Instructions to follow:
Return every line below in which "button" appears.

************

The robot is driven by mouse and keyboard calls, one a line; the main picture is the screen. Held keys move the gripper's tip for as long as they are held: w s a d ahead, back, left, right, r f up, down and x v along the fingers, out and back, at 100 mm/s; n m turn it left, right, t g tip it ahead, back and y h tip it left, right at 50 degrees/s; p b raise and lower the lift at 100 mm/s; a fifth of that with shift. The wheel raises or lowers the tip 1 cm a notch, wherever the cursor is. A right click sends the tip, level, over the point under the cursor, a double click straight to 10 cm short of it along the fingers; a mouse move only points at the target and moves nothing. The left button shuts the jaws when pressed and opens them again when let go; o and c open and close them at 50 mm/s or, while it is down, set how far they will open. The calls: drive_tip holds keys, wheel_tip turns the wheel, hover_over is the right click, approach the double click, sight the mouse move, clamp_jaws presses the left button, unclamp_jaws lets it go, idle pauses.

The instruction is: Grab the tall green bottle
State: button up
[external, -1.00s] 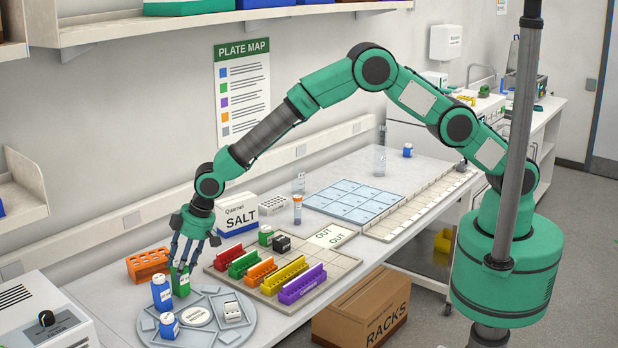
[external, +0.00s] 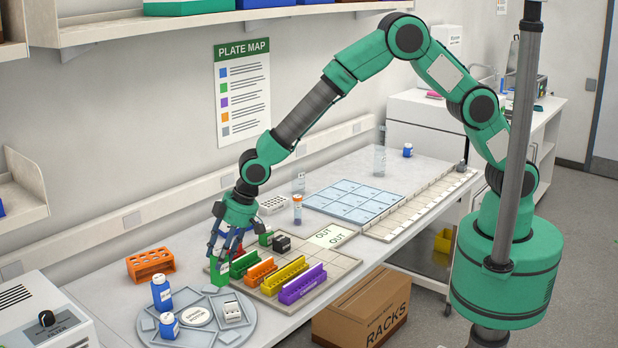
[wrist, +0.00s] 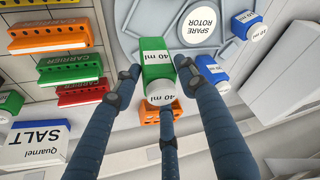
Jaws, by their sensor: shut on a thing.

************

Response to the exercise:
The robot is driven by mouse and keyboard calls, one a line; the main picture is the screen. Held keys move the gripper's tip for as long as they are held: w s a d ahead, back, left, right, r f up, down and x v along the fingers, out and back, at 100 mm/s; n m turn it left, right, t g tip it ahead, back and y h tip it left, right at 50 degrees/s; p b raise and lower the lift at 100 mm/s; a fifth of that with shift. The wheel raises or lowers the tip 1 cm a notch, wherever the cursor is. A right click sends the tip, level, over the point under the cursor, a double click straight to 10 cm short of it along the fingers; a mouse move only points at the target and moves nothing. The left button shuts the jaws when pressed and opens them again when let go; o and c open and close them at 50 mm/s or, while it is down, set how far they will open. The calls: drive_tip holds keys, wheel_tip turns the wheel, hover_over is the right click, approach the double click, sight the mouse move, clamp_jaws presses the left button, unclamp_jaws lets it go, idle pauses.
State: button up

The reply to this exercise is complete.